THE EXERCISE: Pull out every line of the listing below where "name" appears.

▬▬▬

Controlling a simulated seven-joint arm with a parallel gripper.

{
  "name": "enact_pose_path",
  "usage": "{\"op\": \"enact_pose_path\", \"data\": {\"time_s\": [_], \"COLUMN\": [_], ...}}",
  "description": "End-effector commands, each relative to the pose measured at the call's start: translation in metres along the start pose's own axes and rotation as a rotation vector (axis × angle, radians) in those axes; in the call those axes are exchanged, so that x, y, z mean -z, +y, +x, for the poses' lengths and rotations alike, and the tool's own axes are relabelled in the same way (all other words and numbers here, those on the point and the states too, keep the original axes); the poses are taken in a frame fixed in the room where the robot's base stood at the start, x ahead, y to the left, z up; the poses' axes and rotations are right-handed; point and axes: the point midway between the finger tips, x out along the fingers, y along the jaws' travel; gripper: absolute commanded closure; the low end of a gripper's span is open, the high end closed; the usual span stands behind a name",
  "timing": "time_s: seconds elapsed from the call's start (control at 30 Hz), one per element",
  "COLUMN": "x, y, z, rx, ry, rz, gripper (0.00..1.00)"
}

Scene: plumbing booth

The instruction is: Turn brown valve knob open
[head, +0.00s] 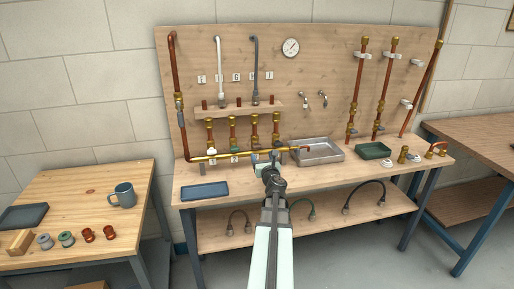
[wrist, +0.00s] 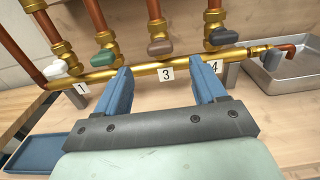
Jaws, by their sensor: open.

▬▬▬

TASK ANSWER:
  "name": "enact_pose_path",
  "description": "End-effector commands, each relative to the pose measured at the call's start: translation in metres along the start pose's own axes and rotation as a rotation vector (axis × angle, radians) in those axes; in the call those axes are exchanged, so that x, y, z mean -z, +y, +x, for the poses' lengths and rotations alike, and the tool's own axes are relabelled in the same way (all other words and numbers here, those on the point and the states too, keep the original axes); the poses are taken in a frame fixed in the room where the robot's base stood at the start, x ahead, y to the left, z up; the poses' axes and rotations are right-handed; point and axes: the point midway between the finger tips, x out along the fingers, y along the jaws' travel; gripper: absolute commanded closure; the low end of a gripper's span is open, the high end closed; the usual span stands behind a name",

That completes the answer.